Branding is one of the most beneficial things your online presence can do for your business, and one of the easiest and most cost-effective ways to brand your business online is by registering the right domain (name) to effectively establish your credibility to your customers. Registering a domain is the easy part; figuring out the right name can be a more thoughtful process. Here are a few quick tips to consider when choosing the right domain:

  • Use keywords – Your domain name doesn’t have to be your business name. Try using keywords that describe your business, services or brand to help improve search engine ranking.
  • Make it memorable – With millions of Web addresses in use, make yours catchy and memorable.
  • Pick the right extension – Domain extensions can have specific uses, so make sure to choose one that is aligned with your business, is credible and is widely recognized (e.g., .com, .net, .edu).

An oft-overlooked key to branding your online store is the address from which you send customer communications, notifications and promotions. Using and email address that incorporates your website domain (e.g., ). In a recent survey 9 out of 10 (92 percent) of the small businesses surveyed that used branded email for their business said they feel it helps make their business look more credible.

How to Build

Building your online store can be as easy as choosing the right solution. There are many relatively easy online solutions based on your business’s needs. Hosted providers like Etsy or Amazon allow you to create a store and host it on their server for a monthly fee. For a robust shopping cart, there are many commercial (requiring a license fee) and open-source products available to small businesses. If you decide to use a hosted platform for your solution, consider redirecting your domain name to the platform to preserve the link between your website and your store.

Also, consider building a website if you don’t already have one. If you already have a website, check with your host provider/web designer to see what e-commerce options you can add. Finally, it goes without saying that, when assessing any website builder product, determine if it supports the particular payment methods you want, what type of customer support is available to you after purchase and how frequently the product is upgraded.

How to Bill

Arguably, the most important part of establishing an online storefront is this one: payment. People who shop online most often want to be able to pay easily and quickly. If you’re selling a single product and only need a way for customers to pay, consider adding a PayPal “Buy Now” button. If you need more than a payment button but don’t have the time or money to install e-commerce software, you can use a hosted solution.
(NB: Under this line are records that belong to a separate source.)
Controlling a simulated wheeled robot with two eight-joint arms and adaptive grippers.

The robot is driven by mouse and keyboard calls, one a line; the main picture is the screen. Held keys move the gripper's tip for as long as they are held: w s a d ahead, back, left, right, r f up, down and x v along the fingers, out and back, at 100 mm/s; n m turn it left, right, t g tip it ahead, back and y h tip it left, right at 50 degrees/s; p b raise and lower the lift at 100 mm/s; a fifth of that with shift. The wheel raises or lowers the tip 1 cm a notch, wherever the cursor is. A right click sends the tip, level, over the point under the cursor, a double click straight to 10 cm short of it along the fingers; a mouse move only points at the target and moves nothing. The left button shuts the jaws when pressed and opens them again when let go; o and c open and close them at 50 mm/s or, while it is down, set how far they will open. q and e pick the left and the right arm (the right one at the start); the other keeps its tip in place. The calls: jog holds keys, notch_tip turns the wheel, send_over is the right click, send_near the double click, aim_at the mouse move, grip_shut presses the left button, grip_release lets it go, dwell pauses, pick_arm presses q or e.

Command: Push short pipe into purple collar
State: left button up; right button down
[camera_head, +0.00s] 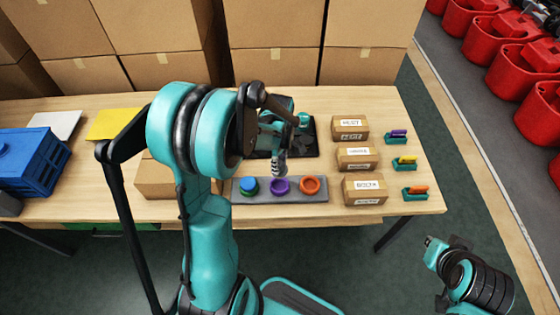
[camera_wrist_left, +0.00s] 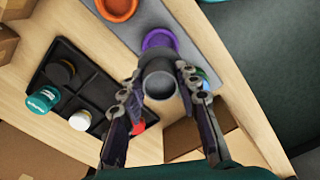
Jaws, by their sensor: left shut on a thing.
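The purple collar (camera_head: 280,188) sits in the middle of a grey strip (camera_head: 238,196) on the table, between a blue-green piece (camera_head: 249,186) and an orange ring (camera_head: 310,185). My left gripper (camera_head: 279,170) is just above and behind the purple collar. In the left wrist view, its fingers are shut on the short grey pipe (camera_wrist_left: 159,84), whose round open end faces the camera. The purple collar (camera_wrist_left: 160,39) shows partly behind the pipe's far end. I cannot tell whether pipe and collar touch.
A black compartment tray (camera_wrist_left: 77,96) with caps lies behind the strip. Labelled cardboard boxes (camera_head: 358,158) and small teal holders (camera_head: 404,163) stand to the right. A blue crate (camera_head: 32,163) is at the left. Large cartons (camera_head: 272,67) line the back.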

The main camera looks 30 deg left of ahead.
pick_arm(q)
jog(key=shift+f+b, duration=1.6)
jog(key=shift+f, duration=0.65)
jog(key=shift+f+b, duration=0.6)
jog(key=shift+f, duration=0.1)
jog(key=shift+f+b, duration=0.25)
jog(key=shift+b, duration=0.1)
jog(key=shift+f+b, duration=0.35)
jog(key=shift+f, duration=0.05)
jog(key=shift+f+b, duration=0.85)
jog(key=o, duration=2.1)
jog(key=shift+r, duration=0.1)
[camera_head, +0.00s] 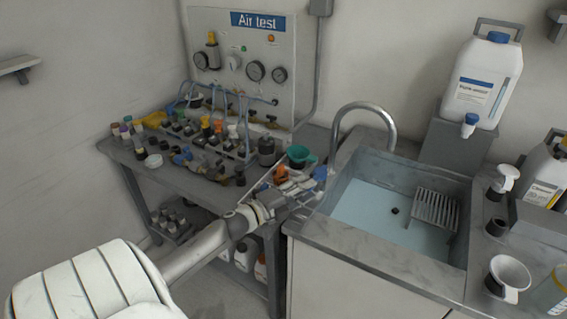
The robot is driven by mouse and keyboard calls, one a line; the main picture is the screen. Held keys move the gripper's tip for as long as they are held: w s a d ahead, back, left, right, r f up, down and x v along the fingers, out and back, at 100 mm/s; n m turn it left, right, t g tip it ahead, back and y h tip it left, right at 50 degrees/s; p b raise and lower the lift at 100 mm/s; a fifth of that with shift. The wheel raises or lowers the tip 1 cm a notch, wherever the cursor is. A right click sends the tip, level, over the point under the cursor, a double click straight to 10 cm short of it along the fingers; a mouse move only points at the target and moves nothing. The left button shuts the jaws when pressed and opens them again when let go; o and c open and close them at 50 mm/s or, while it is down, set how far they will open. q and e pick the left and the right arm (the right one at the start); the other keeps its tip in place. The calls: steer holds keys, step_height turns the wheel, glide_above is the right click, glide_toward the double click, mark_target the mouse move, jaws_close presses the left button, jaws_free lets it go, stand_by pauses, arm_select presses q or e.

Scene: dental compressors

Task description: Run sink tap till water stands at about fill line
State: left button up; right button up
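The sink (345,238) is a grey basin set in a worktop at the right. Its floor shows pale blue, with a dark round drain spot (394,211) and a grey slatted rack (436,208). I cannot tell how deep any water stands, and I see no clear fill line. The grey arched tap (364,105) rises at the sink's back left; no stream shows under its spout. My left gripper (303,188) is at the sink's left rim, near the tap's base and a small blue part (320,173). Whether its fingers touch that part is unclear. My right gripper is out of view.
A bench (197,187) crowded with bottles and fittings stands left of the sink, under an "Air test" panel (256,50). A white jug (482,80) with a blue cap stands behind the sink. Bottles and a white funnel cup (510,272) line its right side.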

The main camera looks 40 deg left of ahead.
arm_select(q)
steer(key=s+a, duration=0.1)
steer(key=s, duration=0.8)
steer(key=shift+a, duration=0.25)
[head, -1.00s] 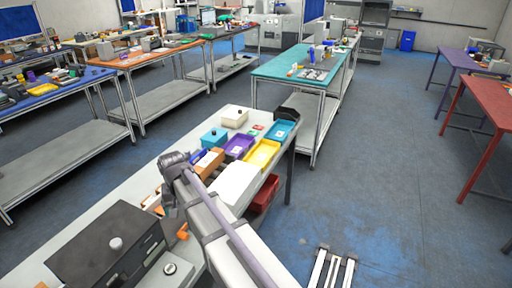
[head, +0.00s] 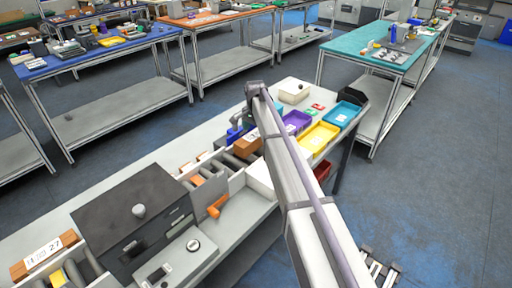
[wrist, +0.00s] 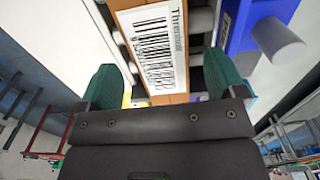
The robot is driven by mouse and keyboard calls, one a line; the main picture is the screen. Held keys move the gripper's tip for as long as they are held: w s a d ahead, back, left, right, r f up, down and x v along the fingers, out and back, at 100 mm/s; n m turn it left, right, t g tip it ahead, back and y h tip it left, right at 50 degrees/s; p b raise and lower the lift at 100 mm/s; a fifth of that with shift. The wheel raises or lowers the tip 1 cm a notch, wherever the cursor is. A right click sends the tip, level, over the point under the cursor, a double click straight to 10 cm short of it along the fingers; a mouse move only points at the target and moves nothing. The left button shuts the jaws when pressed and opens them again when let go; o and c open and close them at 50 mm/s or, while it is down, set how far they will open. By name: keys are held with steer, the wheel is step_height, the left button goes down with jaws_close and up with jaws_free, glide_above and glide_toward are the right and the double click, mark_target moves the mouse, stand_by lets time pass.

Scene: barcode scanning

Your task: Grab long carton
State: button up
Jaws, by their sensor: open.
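A brown carton (wrist: 160,98) with a white barcode label (wrist: 158,45) lies on grey rollers in the wrist view. Its far end runs out of the top of the picture. My gripper (wrist: 163,62) is open, with one green finger on each side of the carton's near end. I cannot tell whether the fingers touch it. In the head view a brown carton (head: 248,143) lies on the rollers beside my arm, partly hidden by it. My gripper is hidden behind my arm there.
A blue part (wrist: 241,25) with a grey knob stands close right of the carton. In the head view, a dark box (head: 140,205) stands on the bench at left, another labelled carton (head: 38,262) lies lower left, and purple (head: 297,120) and yellow (head: 318,138) trays stand at right.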

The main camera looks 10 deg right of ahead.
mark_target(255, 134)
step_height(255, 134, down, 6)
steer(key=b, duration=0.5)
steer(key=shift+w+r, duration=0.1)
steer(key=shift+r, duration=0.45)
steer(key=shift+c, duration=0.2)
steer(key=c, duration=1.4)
Many online shoppers use a credit card for online purchases. To accept credit cards online, you will need to establish a merchant account with your banking institution to process transactions into your business account. Contact your bank to get more information on how to establish one. For security reasons, they will probably require you to work with a payment service provider (PSP) or “payment gateway.” If this is too complex for your needs or if there are other barriers to this more traditional route, consider an interface with a third-party payment service like PayPal.
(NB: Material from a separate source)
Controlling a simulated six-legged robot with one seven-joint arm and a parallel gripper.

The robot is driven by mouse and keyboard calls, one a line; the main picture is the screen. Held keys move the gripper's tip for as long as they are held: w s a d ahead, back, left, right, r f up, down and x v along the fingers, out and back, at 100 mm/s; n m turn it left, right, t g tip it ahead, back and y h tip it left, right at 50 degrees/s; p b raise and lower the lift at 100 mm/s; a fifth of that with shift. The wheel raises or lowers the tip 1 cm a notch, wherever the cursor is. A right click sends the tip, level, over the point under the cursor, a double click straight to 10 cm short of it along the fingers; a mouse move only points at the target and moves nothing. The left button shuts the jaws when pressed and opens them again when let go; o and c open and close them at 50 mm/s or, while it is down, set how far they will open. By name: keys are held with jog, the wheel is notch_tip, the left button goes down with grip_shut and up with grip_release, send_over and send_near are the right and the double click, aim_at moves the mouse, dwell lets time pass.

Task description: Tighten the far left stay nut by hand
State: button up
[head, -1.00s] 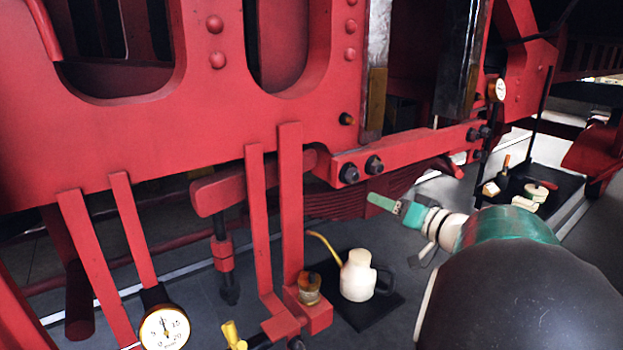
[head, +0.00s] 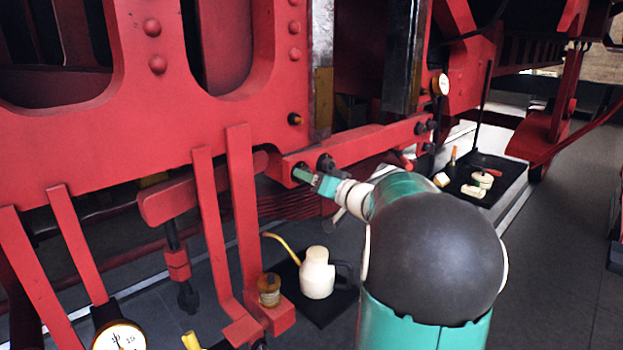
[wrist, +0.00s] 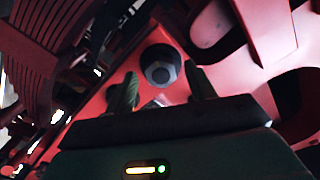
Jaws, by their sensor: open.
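The stay is a red bar (head: 370,146) on the locomotive frame, with dark nuts at both ends. In the head view my gripper (head: 306,177) is at its left end and largely covers the leftmost nut; a second dark nut (head: 326,162) shows just right of it. In the wrist view a dark hexagonal nut (wrist: 160,73) with a round collar sits on the red surface, ahead of and between the two fingertips of my gripper (wrist: 161,80). The fingers are apart and hold nothing. I cannot tell whether they reach around the nut.
A cream oil can (head: 317,274) stands on a dark mat below. A brass-coloured jar (head: 269,289) sits on a red bracket beside it. Gauges show at lower left (head: 118,336) and upper right (head: 441,84). A dark tray (head: 490,190) of small items lies at right.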

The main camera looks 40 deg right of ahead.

Our favorite platform and WHY?


Recently spun out by eBay, Magento is now an independent company and continues to be a top-tier (enterprise-level) player that has stood the test of time when it comes to ecommerce. Primarily, Magento is a better fit for large-scale retailers and building high-end ecommerce websites. The platform has a very high level of security, is fully customizable and scalable, as well as offers many features that other ecommerce platforms miss, such as multiple storefront, multi-language, and multi-currency support.

Magento also scores pretty well on other important parameters like user-friendly admin area, intuitive navigation, search engine optimization, and mobile friendliness. The real twist comes with Magento’s pricing, according to a Magento spokesperson, “tiered based on a client’s current ecommerce business and intended to align to their growth trajectory.”

Of course, the plans usually are coming with enhanced security, performance, functionality, and features like customer segmentation for targeted offering, return & cancellation management, customer support software, and many more. Plus, Magento’s enterprise software offers more payment gateway options than any other ecommerce platform.

But there are other challenges as well with Magento. Building an ecommerce website using Magento requires high level programming skills; consequently, see our Portfolio for examples build in Magento platform.

Bottom line, if you are planning on having a serious, enterprise-grade ecommerce platform, Magento is the current reigning champion.